The poppy has become one of the most evocative symbols of remembrance in the UK, and is the means by which most of the British public participate in commemoration.

However, there is a growing feeling that the way in which we remember and observe past conflicts is overtly nationalistic, making it impossible to critically analyse our role within conflicts past and present.

Advocates for the poppy argue that it is an important way to ensure that we never forget the horrors of past wars, and that those who died are owed a fitting remembrance.

Now there is the alternative of wearing the white poppy to show remembrance of death but to resist supporting militarism and recent foreign policy.

On the centenary of the outbreak of the First World War, the Manchester Debating Union hosted the debate: should we wear the poppy?

The proposition panel had speaker Chris Nineham: co-founder and National Officer for Stop the War Coalition, who argued that the poppy put forward a “favourable view of war.”

Chris Nineham made the case that we need to “deal with a way of remembering war without repeating it,” and we should instead wear the white poppy to show we are “concerned with death but want to generate more debate within society.”

“The trick,” said Nineham, “is that the poppy can be portrayed in the sense that you support war.”
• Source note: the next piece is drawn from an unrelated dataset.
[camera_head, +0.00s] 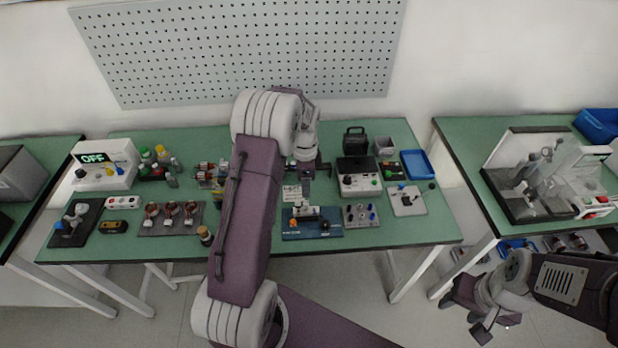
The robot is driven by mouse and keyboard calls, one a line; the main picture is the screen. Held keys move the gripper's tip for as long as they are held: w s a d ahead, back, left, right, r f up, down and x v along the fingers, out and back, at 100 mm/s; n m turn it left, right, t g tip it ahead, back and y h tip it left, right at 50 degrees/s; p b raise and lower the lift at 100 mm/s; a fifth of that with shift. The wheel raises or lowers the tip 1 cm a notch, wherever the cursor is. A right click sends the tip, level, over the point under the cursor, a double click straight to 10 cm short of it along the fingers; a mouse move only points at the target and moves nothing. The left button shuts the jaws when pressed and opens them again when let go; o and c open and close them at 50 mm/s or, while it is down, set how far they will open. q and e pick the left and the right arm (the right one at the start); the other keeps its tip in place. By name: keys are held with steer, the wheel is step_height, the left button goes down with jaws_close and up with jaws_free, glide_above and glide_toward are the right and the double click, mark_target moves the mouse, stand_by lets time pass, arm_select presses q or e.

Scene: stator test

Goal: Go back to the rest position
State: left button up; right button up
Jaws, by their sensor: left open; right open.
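My left arm reaches up over the middle of the green table. Its gripper (306,190) points down above the table, just behind a blue board (330,232) with small parts on it. It is open, and I see nothing held in it. My right gripper (483,329) is low at the right, over the floor in front of the gap between the tables. It is open and empty. My left arm hides part of the table's middle.
The green table (400,236) holds a white box reading OFF (103,165), copper-wound stators (171,213), a control box (358,178) and a blue tray (416,164). A pegboard (235,52) hangs behind.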

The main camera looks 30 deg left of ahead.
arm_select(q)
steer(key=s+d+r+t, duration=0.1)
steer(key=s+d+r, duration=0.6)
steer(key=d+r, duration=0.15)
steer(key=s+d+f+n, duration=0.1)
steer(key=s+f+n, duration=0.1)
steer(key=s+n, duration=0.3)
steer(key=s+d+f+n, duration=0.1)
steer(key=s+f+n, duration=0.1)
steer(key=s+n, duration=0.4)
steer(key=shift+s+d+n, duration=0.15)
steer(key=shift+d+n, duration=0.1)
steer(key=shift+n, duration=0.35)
Supporting Nineham was proposition speaker Maddy Fry: freelance writer, journalist and author.

Fry said that the poppy shows “love for the military. Full stop. And no mention of why we go to war, why we have a military.”
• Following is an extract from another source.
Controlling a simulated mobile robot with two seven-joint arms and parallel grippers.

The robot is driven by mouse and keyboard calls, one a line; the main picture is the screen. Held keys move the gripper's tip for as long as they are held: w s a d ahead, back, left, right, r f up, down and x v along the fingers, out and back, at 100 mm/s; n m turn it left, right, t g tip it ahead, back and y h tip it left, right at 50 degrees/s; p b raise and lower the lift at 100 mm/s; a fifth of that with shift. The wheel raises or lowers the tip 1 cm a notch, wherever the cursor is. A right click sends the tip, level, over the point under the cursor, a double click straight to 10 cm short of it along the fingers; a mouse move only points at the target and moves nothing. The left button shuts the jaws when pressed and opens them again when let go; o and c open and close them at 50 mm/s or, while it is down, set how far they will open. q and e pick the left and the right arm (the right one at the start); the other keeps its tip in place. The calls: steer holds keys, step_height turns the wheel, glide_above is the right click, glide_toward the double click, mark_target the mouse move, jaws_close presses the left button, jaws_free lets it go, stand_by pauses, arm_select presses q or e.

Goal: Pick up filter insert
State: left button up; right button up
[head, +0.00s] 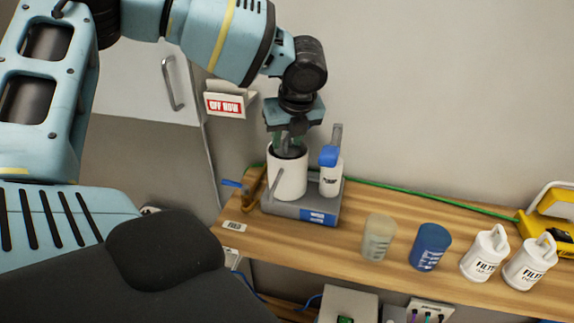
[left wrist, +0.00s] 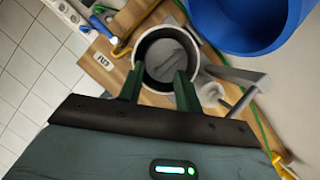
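Two white filter inserts (head: 485,254) (head: 530,263) with loop handles and "FILT" lettering stand upright on the right part of the wooden bench. My left gripper (head: 290,143) is far to their left, pointing down at the mouth of a white cylinder (head: 288,175) on a grey base. In the left wrist view the two green fingers (left wrist: 157,90) are apart at the open cylinder's rim (left wrist: 139,55). A grey piece (left wrist: 168,62) shows inside the cylinder; I cannot tell what it is or whether the fingers touch it. My right gripper is not in view.
A white bottle (head: 330,178) with a blue cap stands close beside the cylinder on the grey base (head: 318,212). A translucent beaker (head: 378,238) and a blue cup (head: 430,247) stand mid-bench (head: 340,250). A yellow case (head: 545,228) is at the far right. A wall sign (head: 226,105) is behind the arm.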

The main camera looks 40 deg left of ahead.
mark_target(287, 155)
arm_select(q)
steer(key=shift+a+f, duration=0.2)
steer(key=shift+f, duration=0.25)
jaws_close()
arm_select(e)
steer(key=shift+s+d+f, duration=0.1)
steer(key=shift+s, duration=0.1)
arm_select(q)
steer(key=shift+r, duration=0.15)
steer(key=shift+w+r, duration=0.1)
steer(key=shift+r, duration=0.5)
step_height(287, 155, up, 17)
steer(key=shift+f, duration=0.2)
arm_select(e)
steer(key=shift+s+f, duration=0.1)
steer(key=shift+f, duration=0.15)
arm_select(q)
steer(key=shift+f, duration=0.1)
In opposition was Dr. Lynette Nusbacher: a former Devil’s Advocate for the British Joint Intelligence Committee and former senior lecturer in War Studies at the Royal Military Academy Sandhurst.
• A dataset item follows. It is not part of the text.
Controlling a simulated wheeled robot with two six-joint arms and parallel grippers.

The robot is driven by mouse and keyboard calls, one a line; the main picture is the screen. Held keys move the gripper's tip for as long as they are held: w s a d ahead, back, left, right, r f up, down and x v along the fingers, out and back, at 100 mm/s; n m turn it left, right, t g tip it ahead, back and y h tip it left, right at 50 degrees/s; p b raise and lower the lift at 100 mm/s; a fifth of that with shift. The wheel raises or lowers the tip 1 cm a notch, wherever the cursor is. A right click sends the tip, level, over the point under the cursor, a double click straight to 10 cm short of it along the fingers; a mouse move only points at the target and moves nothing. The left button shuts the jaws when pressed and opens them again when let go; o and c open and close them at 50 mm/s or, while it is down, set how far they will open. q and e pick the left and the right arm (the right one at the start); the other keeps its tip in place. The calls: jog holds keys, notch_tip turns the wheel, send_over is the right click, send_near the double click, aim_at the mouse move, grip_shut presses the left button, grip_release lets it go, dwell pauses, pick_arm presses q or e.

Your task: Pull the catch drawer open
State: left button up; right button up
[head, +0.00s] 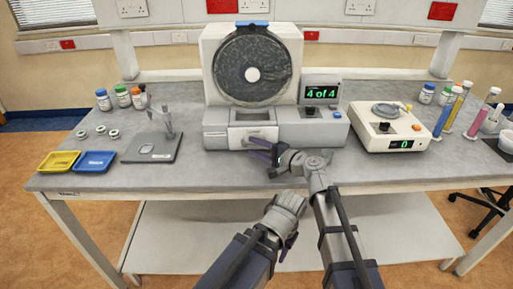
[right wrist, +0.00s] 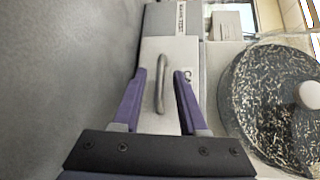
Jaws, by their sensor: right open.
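The catch drawer (head: 264,132) is a pale front low in the base of the drum machine (head: 215,128). In the right wrist view the drawer front (right wrist: 182,52) carries a grey curved bar handle (right wrist: 161,84). My right gripper (head: 258,147) is at the drawer front in the head view. In the wrist view the open purple fingers of this gripper (right wrist: 159,76) lie on either side of the handle, with gaps visible on both sides. I cannot tell whether the drawer is fully closed.
The screen (head: 321,93) reads "4 of 4". A balance-like device (head: 385,140) reading 0 stands right of the machine. A stand (head: 150,148), yellow tray (head: 58,162) and blue tray (head: 95,162) sit left. The bench's front strip (head: 190,178) is clear.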

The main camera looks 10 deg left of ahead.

Nusbacher said, in reaction to the proposition, that there is “no desire to gain propaganda value from remembrance… we will remember all of those who died because that is what remembrance is about.

“It’s not about us,” said Nusbacher, “it’s not about what we think, it’s about them.”

Alongside Nusbacher was Conor Ardill: a second year Politics, Philosophy and Economics at the University of Manchester, the Externals Officer for the Manchester Debating Union and part of the Officer Training Corps.

Ardill said “people voluntarily sign up to the army but they don’t get to choose what conflict they go to… they don’t get to choose what is right or wrong.

“The reason why soldiers are collecting poppies is because they see it as part of their job to stand in solidarity with those who have been injured, not to support militarism.”

After a summary of both sides and their main points, the debate concluded with the proposition winning and the closing statement: “this house would not wear the poppy.”